Корр.: Да, это правда. Это правда, хотя трудно сказать, когда кончается что-то вроде игры — кончается игра, начинается… начинаются собственные взгляды человека. Вот теперь, например, передали эти материалы Суслова.
МГ: Да.
Корр.: Документы комиссии Суслова. Я тоже думаю, что то, что сделали розыски, то тогда был единственный выход, причем говорю это не только…
МГ: Я был убежден в этом тогда, хотя и не знал этих фактов, но я достаточно знаю наших.

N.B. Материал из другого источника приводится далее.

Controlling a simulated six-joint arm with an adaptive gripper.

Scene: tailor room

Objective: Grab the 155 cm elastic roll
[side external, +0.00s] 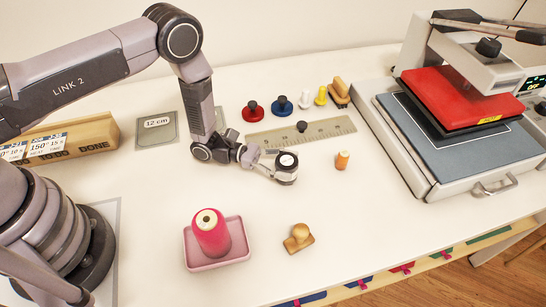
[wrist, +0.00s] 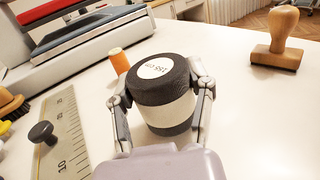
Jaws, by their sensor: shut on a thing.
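The elastic roll (wrist: 165,95) is a dark cylinder with a white band and a round white top label that reads 155 cm. In the wrist view it sits between my two fingers, and my gripper (wrist: 164,112) is shut on it. In the side external view the roll (side external: 286,172) is at the end of my gripper (side external: 272,172), low over the table just in front of the ruler. I cannot tell whether its base touches the table.
An orange thread spool (side external: 342,160) stands right of the roll. A ruler (side external: 325,131) with a black knob lies behind. A wooden stamp (side external: 298,238) and a pink cone on a tray (side external: 241,256) are in front. A heat press (side external: 470,160) fills the right.

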Корр.: Я тоже, я тогда же работал как журналист в Польше, мне довелось ехать в первый раз на шахту (как журналист этого агентства печати), слышал, как его уговаривали, чтобы, например, выступил против «Солидарности» тогда, в самом начале 81-го года, в марте 81-го года. Но помню тоже (очень мало людей об этом знает — по крайней мере в Польше) 87-й год, (нет, извините, 86-й год), когда Ярузельский приехал сюда как гость на 26-й съезд КПСС; я единственный раз жалел, что не включил магнитофона.
МГ: Да?
Корр.: Да, поскольку тогда бы получил очень сильный пропагандистский материал, который тогда стоил очень большие деньги. Это было так. Ярузельский приехал сюда в Москву, и у него была встреча в ВПШ (Юго-Западная, там есть такие большие здания), и он там встречался…

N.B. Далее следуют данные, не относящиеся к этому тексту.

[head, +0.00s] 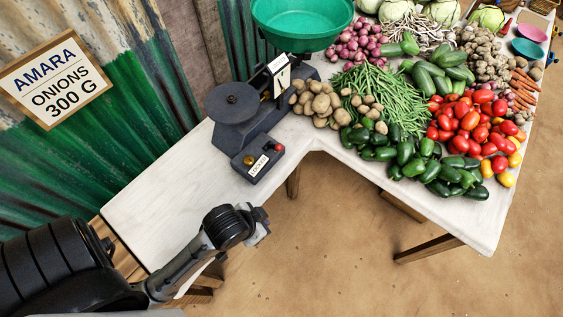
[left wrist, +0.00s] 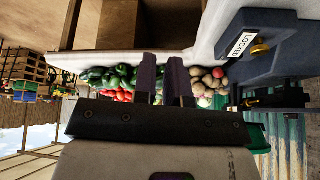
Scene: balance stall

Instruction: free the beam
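The dark grey balance (head: 236,104) stands on the white table, with a flat round plate at its left and a green pan (head: 303,22) raised at its far side. At its front is a lock box (head: 262,172) with a label reading "LOCKED" (head: 258,166), a brass knob (head: 249,160) and a red knob (head: 279,148). The label and brass knob (left wrist: 260,49) also show at the upper right in the left wrist view. My left gripper (head: 265,224) is in front of the box, apart from it. Its two fingers (left wrist: 162,80) are parted by a narrow gap, with nothing held. My right gripper is out of view.
Potatoes (head: 316,102), green beans (head: 385,92), green peppers (head: 410,160) and tomatoes (head: 468,122) are heaped right of the balance. The table's near left part (head: 155,210) is bare. A sign (head: 55,78) on the wall reads "AMARA ONIONS 300 G".

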МГ: Это Академия общественных наук.
Корр.: И он встречался с научными сотрудниками этого ВПШ, причем то, что он говорил, конечно, было адресовано только российскому руководству, не только Горбачеву. Я прекрасно помню нашего генерала, когда он выступал и говорил на русском языке (я против русского ничего не имею, но это тогда уже…), он говорил, как он представляет себе… как он хочет решить проблему, например, Костела в Польше; как он хочет решить проблему «Солидарности» в Польше, профсоюзов и так далее и так далее; он представил целую политическую концепцию. Вот я тогда слушал это и жалел: зачем я не могу включить магнитофон, а прибежал два или три раза его адъютант, который проверял, чтобы не включали.